The New South Wales Court of Appeal has ordered two solicitors to be removed from the roll after misappropriating over $2 million in client funds. Both were convicted and sentenced by the District Court in 2022.
The principal of Vo Lawyers, Mr Vo, pleaded guilty to three charges of dishonestly obtaining a financial advantage of deception contrary to the Crimes Act 1900 (NSW).
An employed solicitor at the firm, Ms Dinh, also pleaded guilty to one of the above counts of fraud, and to being an accessory after the fact in respect of another of the above counts.
The $2 million of client funds obtained were found to be largely, if not exclusively spent on gambling.
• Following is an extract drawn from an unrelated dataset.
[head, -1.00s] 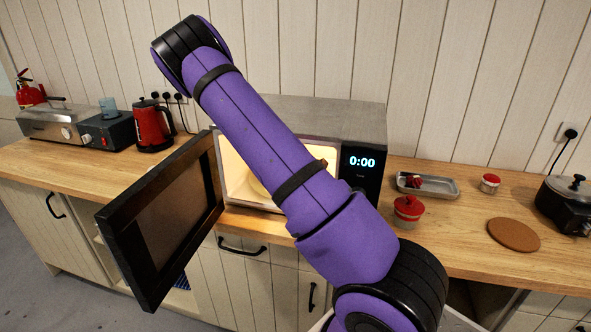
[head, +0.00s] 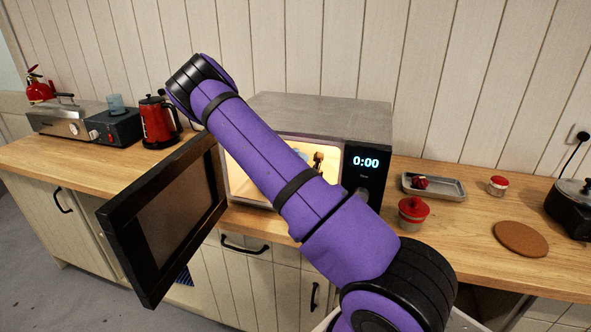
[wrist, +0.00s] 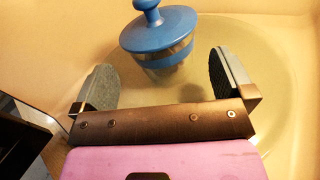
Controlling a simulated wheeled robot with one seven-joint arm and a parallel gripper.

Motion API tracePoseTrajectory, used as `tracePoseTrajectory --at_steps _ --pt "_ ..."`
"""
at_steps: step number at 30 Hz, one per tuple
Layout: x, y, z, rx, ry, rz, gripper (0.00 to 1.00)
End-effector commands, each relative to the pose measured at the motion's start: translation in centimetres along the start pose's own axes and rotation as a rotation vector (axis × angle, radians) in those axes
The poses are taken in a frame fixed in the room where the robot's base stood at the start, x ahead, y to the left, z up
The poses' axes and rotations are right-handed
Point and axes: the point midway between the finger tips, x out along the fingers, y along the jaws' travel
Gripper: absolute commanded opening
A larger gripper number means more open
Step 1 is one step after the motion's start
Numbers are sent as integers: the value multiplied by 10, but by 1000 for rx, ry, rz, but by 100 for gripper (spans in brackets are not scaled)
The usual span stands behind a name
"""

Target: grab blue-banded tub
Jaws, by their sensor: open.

The court described the offending by both respondents as serious and self-serving, that involved significant breaches of the trust of their clients.
The offending conduct encompassed a period of several months in which the personal funds of clients, amounting to some $2 million, were reduced to a vehicle to satisfy what Mr Vo acknowledged was a gambling disorder.
In imposing sentence upon Ms Dinh, Buscombe DCJ noted the considerably lower level of criminality of Ms Dinh as opposed to that of Mr Vo. He was the principal in the firm, and she was the employed solicitor. He was responsible for removing the funds from the trust account and for gambling the funds.
However, Ms Dinh’s role was still an important one, given her deceptive conduct towards the victims and the assistance she gave to Mr Vo, Buscombe DCJ noted.
The court noted the repeated and calculated lengths to which Ms Dinh went in concealing Mr Vo’s fraud. The severity of the court’s orders in relation to Ms Dinh highlights the duty to apply independent forensic analysis to instructions, even when given by a senior practitioner to a junior lawyer and in spite of any power imbalance which may exist.
While the clients have been fully reimbursed by the Fidelity Fund, neither Mr Vo nor Ms Dinh appear to have made reparations to that fund. The court also acknowledged the distress that each client must have suffered when large amounts of money they had entrusted to their solicitors were stolen from them.